Bien que réduite à des proportions moindres qu’on ne l’imaginerait tout d’abord, d’après le prix infime du bétail, la différence entre la valeur de la viande de boucherie, du XIIIe au XVe siècle, et celle de 1897, n’en est pas moins très importante. Par son bon marché, la viande était un aliment de consommation journalière, « de première nécessité », croyait-on, et l’on ne supposait pas qu’on dût être forcé de la regarder plus tard comme un luxe. De 1301 à 1450, alors que le blé vaut la moitié ou le tiers de ce qu’il coûte aujourd’hui, le kilo de bœuf ne participe pas à cette hausse et se paie le sixième de son prix actuel.

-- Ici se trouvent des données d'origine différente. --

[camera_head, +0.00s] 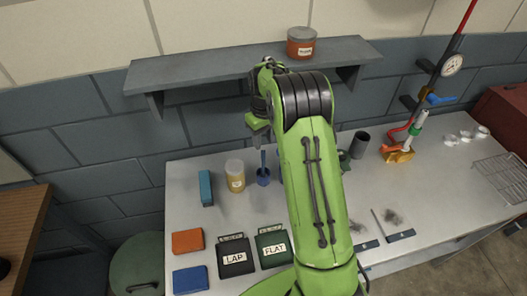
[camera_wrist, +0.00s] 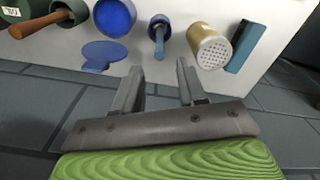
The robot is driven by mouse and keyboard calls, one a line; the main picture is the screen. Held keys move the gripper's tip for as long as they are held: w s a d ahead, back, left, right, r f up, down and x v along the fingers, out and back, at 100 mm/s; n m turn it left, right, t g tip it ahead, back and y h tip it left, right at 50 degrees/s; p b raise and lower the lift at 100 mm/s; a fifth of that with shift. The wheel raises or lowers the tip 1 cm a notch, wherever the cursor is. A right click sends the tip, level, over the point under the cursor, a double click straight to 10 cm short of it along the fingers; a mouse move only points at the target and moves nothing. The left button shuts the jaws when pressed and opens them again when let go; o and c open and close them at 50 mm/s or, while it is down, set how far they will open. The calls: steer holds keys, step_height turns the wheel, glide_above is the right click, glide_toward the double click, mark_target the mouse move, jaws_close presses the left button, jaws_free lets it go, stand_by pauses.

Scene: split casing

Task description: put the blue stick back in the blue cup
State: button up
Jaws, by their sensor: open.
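A small blue cup (camera_head: 263,179) stands on the pale bench, left of my arm in the head view. A thin blue stick (camera_head: 263,159) rises from its mouth. In the wrist view the cup (camera_wrist: 159,20) is at the top middle, with the stick (camera_wrist: 159,43) pointing toward my fingers. The stick appears to be inside the cup; how deep is hidden. My gripper (camera_wrist: 160,68) is open with nothing between its fingers. It is above the bench near the wall, apart from the stick. Its fingers are hard to make out in the head view.
A yellow shaker jar (camera_head: 235,177) and a blue block (camera_head: 206,188) stand left of the cup. The wrist view also shows a larger blue round container (camera_wrist: 115,16), a flat blue patch (camera_wrist: 103,56) and a brown-handled tool (camera_wrist: 38,25). A shelf (camera_head: 220,66) overhangs the bench.

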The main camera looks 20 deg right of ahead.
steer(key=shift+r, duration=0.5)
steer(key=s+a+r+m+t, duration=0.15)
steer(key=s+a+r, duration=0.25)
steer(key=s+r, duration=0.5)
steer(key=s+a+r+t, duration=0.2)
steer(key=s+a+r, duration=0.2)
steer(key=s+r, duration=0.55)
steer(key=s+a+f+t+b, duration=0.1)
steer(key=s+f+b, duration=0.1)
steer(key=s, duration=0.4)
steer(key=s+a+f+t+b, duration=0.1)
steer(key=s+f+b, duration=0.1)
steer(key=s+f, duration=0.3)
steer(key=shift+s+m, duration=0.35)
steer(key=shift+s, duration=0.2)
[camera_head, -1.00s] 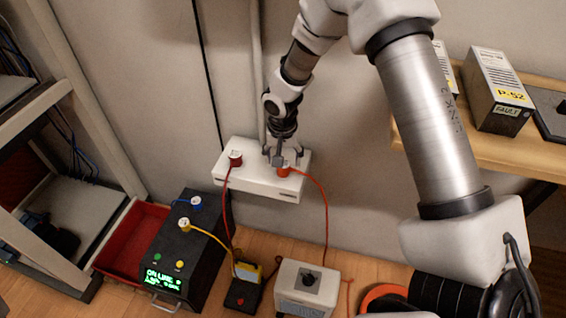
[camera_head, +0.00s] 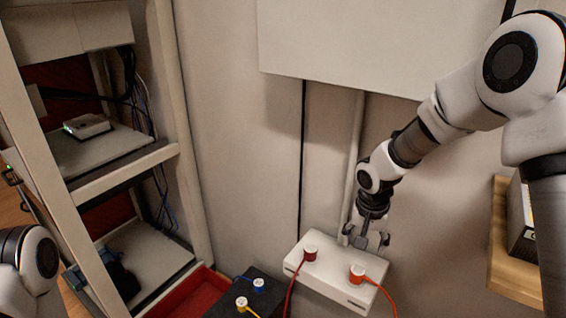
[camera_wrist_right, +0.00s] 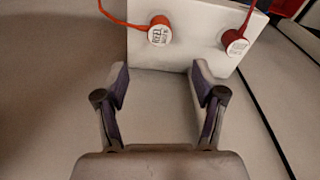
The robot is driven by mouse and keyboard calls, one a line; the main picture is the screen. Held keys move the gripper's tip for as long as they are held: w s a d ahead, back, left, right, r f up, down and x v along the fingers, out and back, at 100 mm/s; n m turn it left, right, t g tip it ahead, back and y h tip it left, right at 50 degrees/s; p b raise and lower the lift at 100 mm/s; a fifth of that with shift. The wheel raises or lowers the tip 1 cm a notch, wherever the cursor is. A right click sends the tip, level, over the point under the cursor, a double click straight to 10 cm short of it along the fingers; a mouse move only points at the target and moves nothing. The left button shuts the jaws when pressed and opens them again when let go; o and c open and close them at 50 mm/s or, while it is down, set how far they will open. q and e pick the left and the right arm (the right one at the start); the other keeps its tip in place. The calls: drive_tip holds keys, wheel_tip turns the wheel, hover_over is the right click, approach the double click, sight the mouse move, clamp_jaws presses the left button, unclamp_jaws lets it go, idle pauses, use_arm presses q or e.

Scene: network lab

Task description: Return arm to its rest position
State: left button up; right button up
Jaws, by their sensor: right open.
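My right gripper (camera_head: 366,238) is open and empty just behind and above the white box on the wall (camera_head: 325,284). In the right wrist view the spread fingers (camera_wrist_right: 160,84) have nothing between them. The orange plug (camera_head: 357,274) and the dark red plug (camera_head: 310,253) sit in the box, each with its cable. The orange plug (camera_wrist_right: 159,31) stands beyond the fingertips, apart from them.
A rack (camera_head: 166,152) with a small device (camera_head: 88,126) and cables stands at left. A red bin (camera_head: 188,297) and a black unit (camera_head: 262,286) with blue and yellow plugs lie below. A wooden shelf (camera_head: 516,277) is at right. A white panel (camera_head: 340,45) hangs above.

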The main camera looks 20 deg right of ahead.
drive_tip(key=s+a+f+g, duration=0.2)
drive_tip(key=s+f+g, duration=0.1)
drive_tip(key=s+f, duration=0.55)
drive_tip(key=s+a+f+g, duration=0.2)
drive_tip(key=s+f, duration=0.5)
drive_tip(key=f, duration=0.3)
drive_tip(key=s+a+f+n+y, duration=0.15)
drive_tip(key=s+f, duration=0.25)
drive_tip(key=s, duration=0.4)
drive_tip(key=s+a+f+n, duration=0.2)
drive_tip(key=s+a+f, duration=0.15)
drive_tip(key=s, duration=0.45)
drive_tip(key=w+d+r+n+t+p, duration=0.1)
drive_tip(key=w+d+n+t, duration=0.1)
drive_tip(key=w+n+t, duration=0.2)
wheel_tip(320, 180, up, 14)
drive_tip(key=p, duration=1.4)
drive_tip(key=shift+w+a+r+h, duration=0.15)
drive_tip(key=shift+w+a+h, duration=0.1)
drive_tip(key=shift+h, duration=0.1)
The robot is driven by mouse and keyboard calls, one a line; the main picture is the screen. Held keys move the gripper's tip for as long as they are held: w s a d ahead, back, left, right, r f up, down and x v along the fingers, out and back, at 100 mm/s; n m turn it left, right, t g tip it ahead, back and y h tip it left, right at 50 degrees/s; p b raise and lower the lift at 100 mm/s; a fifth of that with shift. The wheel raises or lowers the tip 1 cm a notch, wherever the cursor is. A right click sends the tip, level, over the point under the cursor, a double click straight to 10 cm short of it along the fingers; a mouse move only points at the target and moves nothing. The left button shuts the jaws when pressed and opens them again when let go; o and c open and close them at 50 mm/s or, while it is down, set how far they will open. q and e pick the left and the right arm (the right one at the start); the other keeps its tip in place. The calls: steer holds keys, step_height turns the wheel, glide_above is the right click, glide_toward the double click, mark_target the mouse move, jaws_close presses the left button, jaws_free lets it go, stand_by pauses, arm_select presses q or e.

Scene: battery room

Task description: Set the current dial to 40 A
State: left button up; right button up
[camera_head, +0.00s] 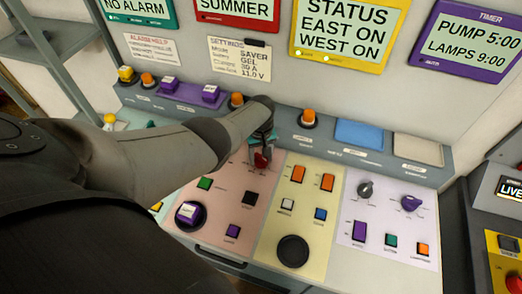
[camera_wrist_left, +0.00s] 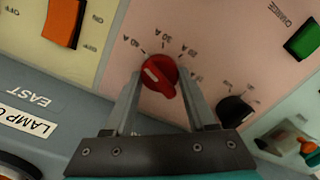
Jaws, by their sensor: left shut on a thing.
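The red current dial (camera_head: 262,160) sits at the top of the pink panel (camera_head: 222,178), partly hidden by my left gripper (camera_head: 262,146). In the left wrist view the red dial (camera_wrist_left: 158,73) lies between the two fingers of my left gripper (camera_wrist_left: 160,92), which is shut on it. Labels including 40 A and 30 A are printed above the dial, with 40 A to the left of 30 A. A short white mark on the dial lies on its upper left side, toward the 40 A label. My right gripper is not in view.
A black knob (camera_wrist_left: 235,110) and a green switch (camera_wrist_left: 303,40) lie right of the dial in the left wrist view. An orange switch (camera_wrist_left: 64,22) is left. A settings card (camera_head: 240,59) hangs on the wall. My left arm covers part of the console.

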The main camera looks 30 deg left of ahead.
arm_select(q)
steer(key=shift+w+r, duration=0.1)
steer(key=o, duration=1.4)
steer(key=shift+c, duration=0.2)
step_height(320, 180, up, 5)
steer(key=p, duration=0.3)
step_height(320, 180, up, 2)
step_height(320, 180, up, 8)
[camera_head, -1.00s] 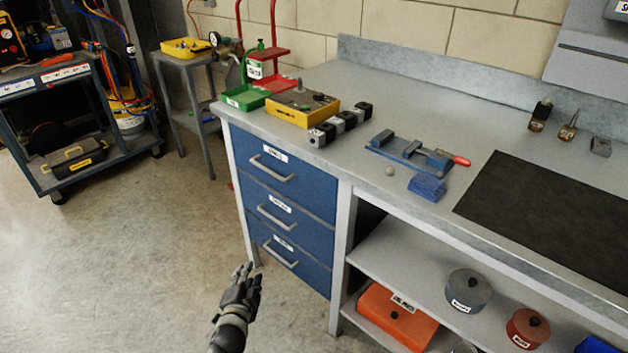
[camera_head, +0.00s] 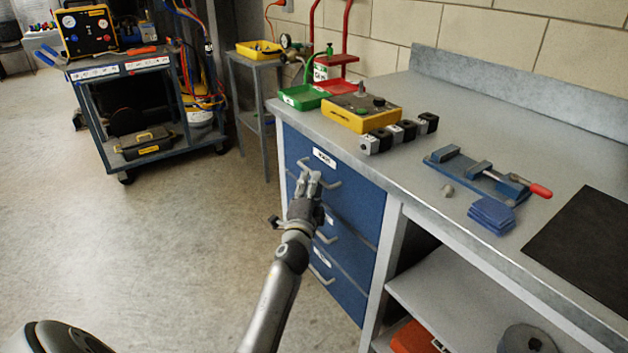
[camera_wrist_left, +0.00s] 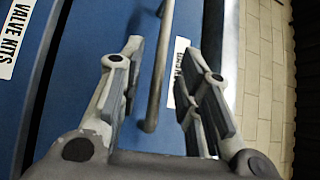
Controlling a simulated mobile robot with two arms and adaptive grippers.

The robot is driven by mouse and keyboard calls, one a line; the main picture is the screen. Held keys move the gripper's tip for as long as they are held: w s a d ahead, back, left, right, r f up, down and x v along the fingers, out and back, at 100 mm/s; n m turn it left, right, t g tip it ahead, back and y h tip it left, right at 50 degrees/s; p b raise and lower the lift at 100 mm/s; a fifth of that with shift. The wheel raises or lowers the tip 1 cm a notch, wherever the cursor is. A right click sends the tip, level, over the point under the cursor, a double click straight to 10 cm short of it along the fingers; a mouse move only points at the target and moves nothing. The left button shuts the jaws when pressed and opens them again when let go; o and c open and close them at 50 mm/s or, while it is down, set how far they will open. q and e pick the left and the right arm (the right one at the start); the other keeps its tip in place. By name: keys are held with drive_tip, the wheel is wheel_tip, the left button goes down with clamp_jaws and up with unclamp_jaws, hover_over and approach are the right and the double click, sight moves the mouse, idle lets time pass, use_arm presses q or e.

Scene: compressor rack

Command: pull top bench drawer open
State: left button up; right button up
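The blue top bench drawer (camera_head: 352,197) is at the left end of the bench, its front flush with the drawers below. Its grey bar handle (camera_head: 333,185) sits under a white label (camera_head: 324,157). My left gripper (camera_head: 308,180) is in front of this drawer, its fingertips at the handle's left part and hiding some of it. In the left wrist view the fingers (camera_wrist_left: 165,50) are spread open, with the handle bar (camera_wrist_left: 156,85) running between them. There are gaps on both sides of the bar. My right gripper is not in view.
Two more blue drawers with handles (camera_head: 322,257) lie below. The bench top (camera_head: 400,160) holds a yellow box (camera_head: 353,113), a green tray (camera_head: 303,97) and a blue vise (camera_head: 480,178). A cart (camera_head: 135,110) stands far left. The floor left of the drawers is clear.

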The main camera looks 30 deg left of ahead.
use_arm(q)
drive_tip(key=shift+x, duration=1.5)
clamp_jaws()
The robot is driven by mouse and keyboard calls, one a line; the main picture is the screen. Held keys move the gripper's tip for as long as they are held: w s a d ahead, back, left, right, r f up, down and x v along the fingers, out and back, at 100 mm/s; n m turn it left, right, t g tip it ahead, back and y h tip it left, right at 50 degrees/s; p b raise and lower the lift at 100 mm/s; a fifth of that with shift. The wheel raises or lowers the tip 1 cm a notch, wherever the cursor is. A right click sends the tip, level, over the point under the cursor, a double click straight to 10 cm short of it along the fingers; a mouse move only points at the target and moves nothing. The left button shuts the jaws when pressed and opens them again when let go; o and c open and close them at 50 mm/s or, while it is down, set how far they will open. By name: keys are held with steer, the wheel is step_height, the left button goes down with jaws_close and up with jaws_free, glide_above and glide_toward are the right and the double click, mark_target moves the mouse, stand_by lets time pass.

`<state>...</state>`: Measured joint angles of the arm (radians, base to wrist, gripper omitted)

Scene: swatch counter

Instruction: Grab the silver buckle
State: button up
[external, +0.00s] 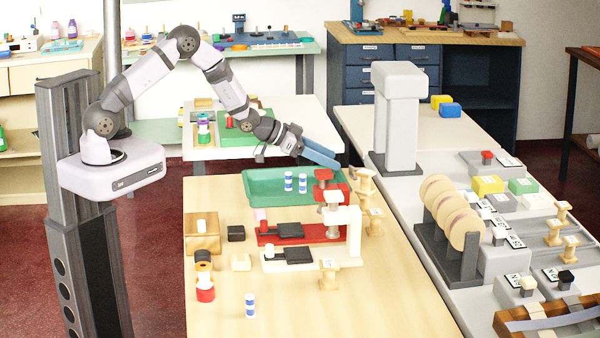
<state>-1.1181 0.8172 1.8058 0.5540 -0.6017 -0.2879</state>
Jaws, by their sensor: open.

A partir de 1450 jusqu’en 1525, tandis que la rémunération du travail correspond au quart de ce qu’elle est à la fin du XIXe siècle, le kilo de bœuf s’achète onze fois, dix fois, sept fois moins cher ; le kilo de porc, sept et cinq fois meilleur marché. Quant au veau et au mouton, quoiqu’ils aient joui naguère, comme de nos jours, d’une légère prime, le kilogramme de l’un et de l’autre, qui se vendent maintenant 1 fr. 80, oscillent en moyenne entre 17 et 26 centimes, de 1450 à 1525.

Ce sont là soixante-quinze années de bombance, où le populaire peut manger à sa faim ; il va pâtir ensuite durant trois siècles. Sous Louis XI, en Normandie, les ouvriers mangent de la viande trois fois par semaine ; dans l’Est, ils en mangent tous les jours. La ration quotidienne de ceux qui sont nourris par leurs patrons dépasse souvent 600 grammes. Le manœuvre d’aujourd’hui, avec ses 2 fr. 50 de salaire, gagne environ 1 600 grammes ; au XIIIe siècle, le produit de sa journée équivaut à 1 900 grammes, et à 2 500 grammes, au XIVe siècle. Dans la seconde moitié du XVe siècle, elle atteignit 3 700 grammes de bœuf et 2600 grammes de porc. La viande était donc, par rapport aux salaires les plus médiocres, à moitié prix de ce qu’elle est en 1898.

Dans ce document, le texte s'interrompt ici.